Saturday 21 May 2016

Beating Tyrone the height of Derry's ambitions

It's hard to figure out where it’s all gone wrong for Derry: Once among the real heavyweights of Ulster football; these days their year would be deemed a success - no doubt about it - if they beat Tyrone in Celtic Park tomorrow. Derry people might even concede, privately, that avoiding humiliation would be the height of their ambitions.

Yes, the narrow confines of Celtic Park might Tyrone’s style of play, but even allowing for Derry raising their game and all the usual vagaries of the Ulster Championship, it's hard to see anything but yet another win for Mickey Harte's men.

It's literally a lifetime since Derry were a force. It’s decades now since Derry and Tyrone was the mother of all derbies, an extension of that visceral loughshore rivalry between south Derry and east Tyrone. But while Tyrone have kicked on and consolidated their position as a serious contender at national level Derry football has closed in on itself.
The bookies have Derry as fifth favourite to win Ulster, and that's about right. Odds to win the All-Ireland are about 60-1 and that too is fair enough. 
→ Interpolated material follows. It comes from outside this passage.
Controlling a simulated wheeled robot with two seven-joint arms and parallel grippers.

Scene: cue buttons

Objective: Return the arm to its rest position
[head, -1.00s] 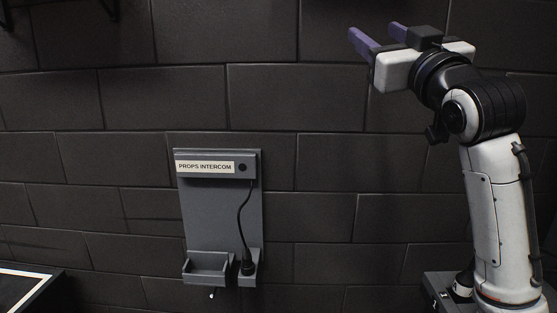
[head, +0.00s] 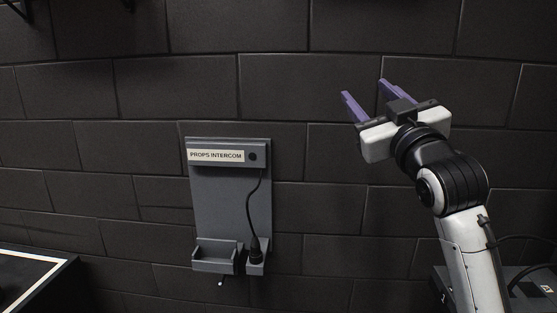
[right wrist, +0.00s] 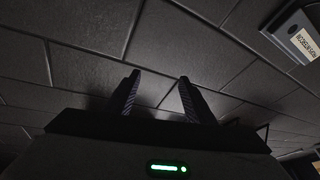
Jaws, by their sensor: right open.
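My right gripper (head: 369,97) is raised at the right of the head view, with its two purple fingers apart and nothing between them. It points up and away, toward the dark block wall. In the right wrist view the two fingers (right wrist: 157,88) also stand apart and empty, with only wall behind them. My right arm rises from the lower right corner. My left gripper is not in view.
A grey intercom panel (head: 232,208) labelled "PROPS INTERCOM" hangs on the wall, left of my gripper, with a corded black piece (head: 255,252) in its lower holder. A white-edged dark surface (head: 40,274) is at lower left. The space between panel and gripper is clear.
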How can this be in a county with, arguably, one of the most competitive, keenly fought club championships in Ireland? And how is it that every year Derry struggles to get its best players to field for the county? While Armagh might bemoan the loss of Jamie Clarke and Donegal might have to make do without Mark McHugh, Derry are missing the usual quota for a variety of reasons -  Ryan Bell, and Caolain O'Boyle and the McGoldricks, even Eoin Bradley and Gerard O'Kane would still have plenty to offer if they were playing football in any other county. And year in year out that seems to be the story.
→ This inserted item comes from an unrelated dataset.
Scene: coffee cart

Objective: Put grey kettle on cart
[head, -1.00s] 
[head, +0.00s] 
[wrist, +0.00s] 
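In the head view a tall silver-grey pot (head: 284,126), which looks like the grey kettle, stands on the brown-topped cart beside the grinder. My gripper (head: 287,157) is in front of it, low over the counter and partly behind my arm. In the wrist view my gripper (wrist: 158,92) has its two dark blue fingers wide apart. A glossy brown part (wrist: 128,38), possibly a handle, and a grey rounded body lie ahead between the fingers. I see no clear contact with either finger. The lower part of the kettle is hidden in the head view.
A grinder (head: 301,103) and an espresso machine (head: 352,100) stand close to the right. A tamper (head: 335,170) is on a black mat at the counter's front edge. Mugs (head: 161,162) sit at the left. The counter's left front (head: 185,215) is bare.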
The maxim that club will always prevail over county has never been truer, but that’s no excuse for the state of Derry at county level. From an outside perspective you would have to wonder why it is that so many of Derry’s best footballers don’t want to play for their county. Have they simply failed to keep the faith? Has the onwards and upwards trajectory of their deadly rivals left them so mortally demoralised? Whatever the answer, Derry football people need to take a cold, hard look at themselves. The warning signs are there: at underage level  Derry is falling away badly while at senior level they haven’t been in the mix in Ulster  for well over a decade

If Derry need a kick up the arse about where this might be going, they should take a good look at the inexorable decline of Down football. They might even take a look at their neighbours in lowly Antrim – a county with a clutch of strong club sides but with a county team that has  propped up the bottom of Ulster football for as long as anyone can remember.

Nobody’s saying that Derry are quite at that level just yet, but right now they seem to have a lot more in common with fellow qualifiers fodder than they have with a Tyrone side with realistic ambitions of days out in Clones and Croke Park.